Work hopefully provides some education, but its pedagogy is often lean, narrow, and ruthlessly practical. Time and experience often make it worse – the better you become at a singular valuable task, the more your employer will likely ask you to focus on it, which might not feed your curiosity.
Generalist readers recognize this reality and understand the competitive advantages this dynamic affords. If adulthood is a time when many slow their learning rate, those who accelerate can see outsized benefits. These learners fight against the incentives and distractions of the grown-up world and read good books, subscribe to intelligent publications, meet interesting people, and generally keep pushing the boundaries of their understanding. Though the results of such efforts are not always tangible in the short term, they tend to be invaluable in the long run. It is no coincidence that many of the world’s most successful people are also among the best read.

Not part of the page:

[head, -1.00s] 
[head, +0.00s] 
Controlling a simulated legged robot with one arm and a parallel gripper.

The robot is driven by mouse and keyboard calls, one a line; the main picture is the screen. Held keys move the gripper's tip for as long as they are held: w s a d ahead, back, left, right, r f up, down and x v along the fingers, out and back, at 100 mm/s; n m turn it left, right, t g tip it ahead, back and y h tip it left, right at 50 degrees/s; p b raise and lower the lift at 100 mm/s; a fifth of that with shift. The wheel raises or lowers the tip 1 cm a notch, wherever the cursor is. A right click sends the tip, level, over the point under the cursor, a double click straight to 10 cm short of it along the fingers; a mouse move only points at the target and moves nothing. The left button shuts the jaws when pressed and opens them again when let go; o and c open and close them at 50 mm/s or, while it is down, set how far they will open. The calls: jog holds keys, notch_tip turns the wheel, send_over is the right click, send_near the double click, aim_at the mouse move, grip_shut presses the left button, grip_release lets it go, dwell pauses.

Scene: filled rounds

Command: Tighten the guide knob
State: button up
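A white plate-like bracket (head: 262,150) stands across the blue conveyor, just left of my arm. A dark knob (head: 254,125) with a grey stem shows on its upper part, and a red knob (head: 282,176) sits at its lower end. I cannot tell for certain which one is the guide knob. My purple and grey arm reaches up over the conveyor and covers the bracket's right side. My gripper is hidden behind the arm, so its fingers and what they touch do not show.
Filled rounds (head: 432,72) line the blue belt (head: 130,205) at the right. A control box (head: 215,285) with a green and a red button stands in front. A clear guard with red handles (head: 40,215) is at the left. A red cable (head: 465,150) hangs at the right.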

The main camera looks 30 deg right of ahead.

Because of the nature of this readership, I think you’ll especially enjoy today’s piece. It asks eight world-class founders to share their techniques and strategies to level up and learn new areas of their business. In the professional world, few vocations require as much rapid education as a startup founder, a role that requires flexible intelligence and constant adaptation. On any given week, a CEO of an early-stage company might split their time between decoding governmental regulations, hiring staff, wooing investors, parsing deal documents, reviewing code, weighing in on design, running a marketing campaign, and making sales. It is a learning treadmill that doesn’t stop. Though some functions are absorbed as a business grows, an innovative company will always find a new frontier to conquer.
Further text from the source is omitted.